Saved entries
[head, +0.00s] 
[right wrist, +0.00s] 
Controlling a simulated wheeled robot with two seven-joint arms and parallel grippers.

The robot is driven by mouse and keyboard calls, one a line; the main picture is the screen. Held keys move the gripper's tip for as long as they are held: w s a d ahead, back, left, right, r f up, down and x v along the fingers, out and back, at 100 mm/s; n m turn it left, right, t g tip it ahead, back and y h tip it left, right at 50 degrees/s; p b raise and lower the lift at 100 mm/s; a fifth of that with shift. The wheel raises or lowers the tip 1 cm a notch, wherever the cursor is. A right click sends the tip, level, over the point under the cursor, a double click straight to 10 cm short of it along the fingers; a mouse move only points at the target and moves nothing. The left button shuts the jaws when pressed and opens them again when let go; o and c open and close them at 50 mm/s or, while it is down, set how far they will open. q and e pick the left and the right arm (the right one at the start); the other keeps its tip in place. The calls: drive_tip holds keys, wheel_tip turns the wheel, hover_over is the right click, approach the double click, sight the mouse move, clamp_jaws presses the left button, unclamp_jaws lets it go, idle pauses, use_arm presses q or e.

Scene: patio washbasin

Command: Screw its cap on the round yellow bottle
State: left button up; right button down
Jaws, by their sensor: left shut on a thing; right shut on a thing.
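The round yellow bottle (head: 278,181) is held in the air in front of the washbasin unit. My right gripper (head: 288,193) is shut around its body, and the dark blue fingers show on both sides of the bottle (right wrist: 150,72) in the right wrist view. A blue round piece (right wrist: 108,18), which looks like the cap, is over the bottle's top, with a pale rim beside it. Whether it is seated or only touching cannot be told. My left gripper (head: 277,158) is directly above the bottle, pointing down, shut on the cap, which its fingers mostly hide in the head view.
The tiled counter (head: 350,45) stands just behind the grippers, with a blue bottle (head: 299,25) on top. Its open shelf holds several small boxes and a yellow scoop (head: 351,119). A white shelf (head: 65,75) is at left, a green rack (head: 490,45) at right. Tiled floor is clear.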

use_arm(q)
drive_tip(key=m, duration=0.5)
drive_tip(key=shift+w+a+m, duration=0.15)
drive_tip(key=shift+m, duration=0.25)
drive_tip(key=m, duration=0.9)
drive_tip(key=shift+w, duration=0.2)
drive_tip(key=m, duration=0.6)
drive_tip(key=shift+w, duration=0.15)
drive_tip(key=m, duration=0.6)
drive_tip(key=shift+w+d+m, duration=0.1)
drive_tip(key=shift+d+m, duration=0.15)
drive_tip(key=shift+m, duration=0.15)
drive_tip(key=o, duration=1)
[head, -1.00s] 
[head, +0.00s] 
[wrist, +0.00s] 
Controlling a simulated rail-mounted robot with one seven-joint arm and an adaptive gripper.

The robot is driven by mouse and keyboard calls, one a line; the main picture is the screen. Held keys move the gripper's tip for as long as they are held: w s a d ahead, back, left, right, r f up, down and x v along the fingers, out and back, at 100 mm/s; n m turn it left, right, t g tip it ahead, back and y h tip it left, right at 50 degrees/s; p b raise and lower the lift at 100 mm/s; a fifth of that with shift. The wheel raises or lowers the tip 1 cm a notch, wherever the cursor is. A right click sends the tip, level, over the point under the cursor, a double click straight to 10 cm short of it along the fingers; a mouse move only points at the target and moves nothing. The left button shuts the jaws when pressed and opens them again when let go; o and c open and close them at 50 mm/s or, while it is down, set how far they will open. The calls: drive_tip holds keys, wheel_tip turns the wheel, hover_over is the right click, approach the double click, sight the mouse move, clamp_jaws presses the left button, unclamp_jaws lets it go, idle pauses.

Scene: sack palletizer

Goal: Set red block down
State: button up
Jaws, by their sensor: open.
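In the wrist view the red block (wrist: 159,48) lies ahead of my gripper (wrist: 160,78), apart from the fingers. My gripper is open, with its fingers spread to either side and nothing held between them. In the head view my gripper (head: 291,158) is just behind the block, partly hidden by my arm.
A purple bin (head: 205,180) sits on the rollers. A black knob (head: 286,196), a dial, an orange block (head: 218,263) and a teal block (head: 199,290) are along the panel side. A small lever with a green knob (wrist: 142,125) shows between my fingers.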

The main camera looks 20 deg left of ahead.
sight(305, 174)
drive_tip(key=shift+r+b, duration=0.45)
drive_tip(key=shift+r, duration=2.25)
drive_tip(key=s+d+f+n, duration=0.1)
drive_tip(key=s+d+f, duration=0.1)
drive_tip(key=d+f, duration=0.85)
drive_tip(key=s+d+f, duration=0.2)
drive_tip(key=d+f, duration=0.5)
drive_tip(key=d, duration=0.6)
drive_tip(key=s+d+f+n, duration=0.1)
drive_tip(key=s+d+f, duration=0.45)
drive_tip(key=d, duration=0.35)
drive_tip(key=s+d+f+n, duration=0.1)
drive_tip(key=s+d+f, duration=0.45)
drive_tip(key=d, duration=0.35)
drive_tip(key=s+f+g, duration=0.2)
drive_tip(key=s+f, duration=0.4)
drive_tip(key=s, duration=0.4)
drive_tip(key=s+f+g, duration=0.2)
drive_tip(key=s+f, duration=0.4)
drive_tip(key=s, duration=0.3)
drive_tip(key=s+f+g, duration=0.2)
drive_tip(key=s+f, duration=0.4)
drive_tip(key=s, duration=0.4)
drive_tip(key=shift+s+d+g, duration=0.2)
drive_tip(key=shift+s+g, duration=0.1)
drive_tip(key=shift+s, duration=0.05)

Request: Quote exactly the first line of the entries and every line after it, stopping with the line that contains "Controlling a simulated wheeled".

Answer to the exercise:
[head, +0.00s] 
[right wrist, +0.00s] 
Controlling a simulated wheeled robot with two seven-joint arms and parallel grippers.

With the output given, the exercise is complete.